**Your objective:** Please repeat only the stretch of records running from the first line through the line that contains "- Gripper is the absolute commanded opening".

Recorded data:
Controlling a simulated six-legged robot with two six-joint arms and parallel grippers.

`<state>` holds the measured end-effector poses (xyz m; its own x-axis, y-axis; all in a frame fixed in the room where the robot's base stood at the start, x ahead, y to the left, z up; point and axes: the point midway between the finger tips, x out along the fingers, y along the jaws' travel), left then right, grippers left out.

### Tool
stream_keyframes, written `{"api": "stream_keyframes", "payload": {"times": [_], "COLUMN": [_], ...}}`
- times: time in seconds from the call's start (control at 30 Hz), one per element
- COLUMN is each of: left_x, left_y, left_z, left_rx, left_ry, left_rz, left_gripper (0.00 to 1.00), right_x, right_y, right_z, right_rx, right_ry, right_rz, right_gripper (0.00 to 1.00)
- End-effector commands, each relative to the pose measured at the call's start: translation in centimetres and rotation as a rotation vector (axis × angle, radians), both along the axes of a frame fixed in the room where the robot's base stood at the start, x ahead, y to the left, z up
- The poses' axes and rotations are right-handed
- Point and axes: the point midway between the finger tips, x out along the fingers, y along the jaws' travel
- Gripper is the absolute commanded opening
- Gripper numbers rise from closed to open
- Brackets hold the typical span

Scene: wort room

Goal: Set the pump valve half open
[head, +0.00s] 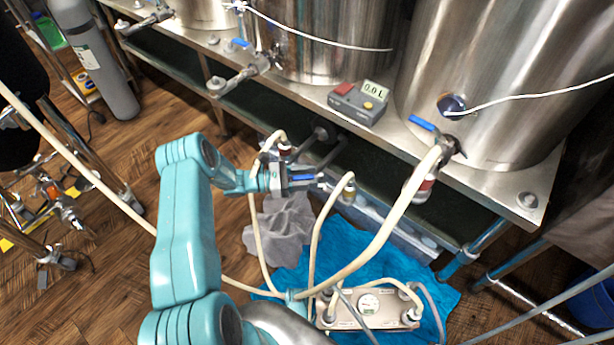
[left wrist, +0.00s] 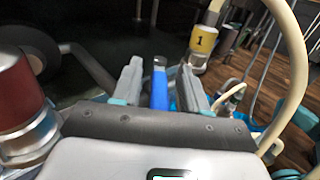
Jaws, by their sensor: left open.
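My left gripper (head: 298,180) is below the front edge of the steel bench. Its jaws are open. In the left wrist view, a blue valve lever (left wrist: 160,86) stands upright between the two fingers (left wrist: 160,72), with a gap visible on each side. In the head view, a bit of the blue lever (head: 302,177) shows at the fingertips. The valve body and the lower part of the lever are hidden by the gripper. A dark round pump-like part (head: 323,134) sits just behind, under the bench. My right gripper is not in view.
A red-collared hose coupling (left wrist: 22,98) is close on the left in the wrist view. A hose fitting with a yellow tag marked 1 (left wrist: 203,40) is close on the right. Pale hoses (head: 385,232) loop beside my arm to a plate chiller (head: 385,311) on a blue towel (head: 440,290).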

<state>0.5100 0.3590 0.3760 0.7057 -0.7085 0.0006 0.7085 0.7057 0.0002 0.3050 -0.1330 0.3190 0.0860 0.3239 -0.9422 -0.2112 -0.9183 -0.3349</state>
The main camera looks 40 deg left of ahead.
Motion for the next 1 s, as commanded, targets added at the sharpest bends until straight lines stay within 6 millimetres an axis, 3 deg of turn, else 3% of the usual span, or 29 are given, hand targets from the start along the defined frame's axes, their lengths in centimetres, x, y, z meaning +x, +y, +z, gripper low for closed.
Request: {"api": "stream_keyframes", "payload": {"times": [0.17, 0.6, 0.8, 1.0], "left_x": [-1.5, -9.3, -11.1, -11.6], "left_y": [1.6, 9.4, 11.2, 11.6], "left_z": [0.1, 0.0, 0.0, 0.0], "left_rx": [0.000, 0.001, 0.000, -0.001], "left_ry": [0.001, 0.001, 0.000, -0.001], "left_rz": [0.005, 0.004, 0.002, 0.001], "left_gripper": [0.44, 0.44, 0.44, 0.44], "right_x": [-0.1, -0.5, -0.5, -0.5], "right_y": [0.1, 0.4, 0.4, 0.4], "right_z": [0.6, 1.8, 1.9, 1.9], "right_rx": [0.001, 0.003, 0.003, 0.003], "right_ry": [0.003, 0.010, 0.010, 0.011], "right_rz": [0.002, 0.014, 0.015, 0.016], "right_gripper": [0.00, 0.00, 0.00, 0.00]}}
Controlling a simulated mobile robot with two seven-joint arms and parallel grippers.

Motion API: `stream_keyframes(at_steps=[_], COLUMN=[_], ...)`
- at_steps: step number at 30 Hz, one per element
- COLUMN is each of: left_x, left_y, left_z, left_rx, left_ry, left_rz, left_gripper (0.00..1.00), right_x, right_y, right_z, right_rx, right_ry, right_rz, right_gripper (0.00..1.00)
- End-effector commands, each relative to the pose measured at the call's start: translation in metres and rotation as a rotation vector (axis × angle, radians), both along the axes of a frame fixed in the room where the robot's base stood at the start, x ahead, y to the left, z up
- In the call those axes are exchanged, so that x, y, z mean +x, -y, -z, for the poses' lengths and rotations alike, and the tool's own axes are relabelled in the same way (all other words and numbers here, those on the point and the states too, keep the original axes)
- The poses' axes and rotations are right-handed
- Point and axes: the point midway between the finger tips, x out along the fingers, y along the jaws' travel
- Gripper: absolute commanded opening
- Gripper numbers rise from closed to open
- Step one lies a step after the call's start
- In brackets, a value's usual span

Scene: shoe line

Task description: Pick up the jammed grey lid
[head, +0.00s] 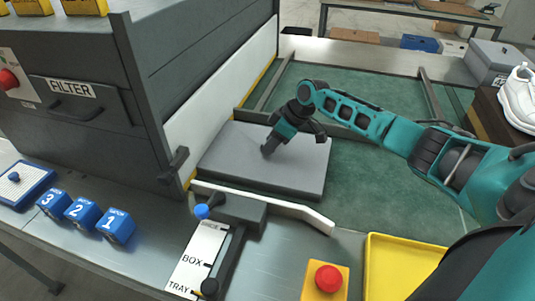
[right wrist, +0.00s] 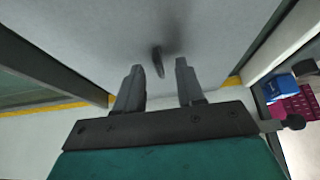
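The grey lid (head: 300,175) lies flat on the green belt, beside the dark FILTER machine and behind a pale angled guide bar. It also fills most of the right wrist view (right wrist: 225,30). My right gripper (head: 266,151) points down at the lid's left-middle part. In the right wrist view its two fingers (right wrist: 158,72) stand apart. A small dark upright piece (right wrist: 158,62) and a soft shadow show on the lid between and just beyond the fingertips. I cannot tell whether the fingers touch the lid. My left gripper is not in view.
The FILTER machine (head: 75,105) walls off the left. The guide bar (head: 285,211) and a lever with BOX and TRAY labels (head: 222,258) stand in front. A red button (head: 328,278) and yellow tray (head: 373,268) are at the front right. The belt (head: 365,200) right of the lid is clear.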

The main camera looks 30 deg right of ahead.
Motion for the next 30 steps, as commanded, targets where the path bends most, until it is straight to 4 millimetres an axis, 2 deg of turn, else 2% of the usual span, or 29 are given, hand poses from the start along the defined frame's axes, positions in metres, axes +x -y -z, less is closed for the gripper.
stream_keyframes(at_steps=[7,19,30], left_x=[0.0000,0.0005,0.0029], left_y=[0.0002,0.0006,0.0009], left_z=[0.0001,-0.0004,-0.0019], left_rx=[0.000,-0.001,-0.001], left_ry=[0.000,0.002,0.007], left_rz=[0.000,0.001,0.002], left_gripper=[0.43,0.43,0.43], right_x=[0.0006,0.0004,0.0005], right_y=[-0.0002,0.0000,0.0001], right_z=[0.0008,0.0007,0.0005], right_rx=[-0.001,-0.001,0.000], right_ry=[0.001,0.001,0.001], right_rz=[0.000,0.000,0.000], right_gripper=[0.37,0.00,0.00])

**Output of the exercise:**
Controlling a simulated six-legged robot with two six-joint arms and parallel grippers.

`<state>` holds the measured end-effector poses (xyz m; its own x-axis, y-axis; all in a frame fixed in the room where the robot's base stood at the start, x ahead, y to the left, z up; point and axes: the point midway between the finger tips, x out along the fingers, y along the jaws' travel), left then right, grippers left out.

### Tool
stream_keyframes, written `{"api": "stream_keyframes", "payload": {"times": [_], "COLUMN": [_], ...}}`
- times: time in seconds from the call's start (control at 30 Hz), one per element
- COLUMN is each of: left_x, left_y, left_z, left_rx, left_ry, left_rz, left_gripper (0.00 to 1.00), right_x, right_y, right_z, right_rx, right_ry, right_rz, right_gripper (0.00 to 1.00)
- End-effector commands, each relative to the pose measured at the call's start: translation in centimetres and rotation as a rotation vector (axis × angle, radians), both along the axes of a frame fixed in the room where the robot's base stood at the start, x ahead, y to the left, z up
- The poses' axes and rotations are right-handed
- Point and axes: the point midway between the finger tips, x out along the fingers, y along the jaws' travel
- Gripper is the absolute commanded opening

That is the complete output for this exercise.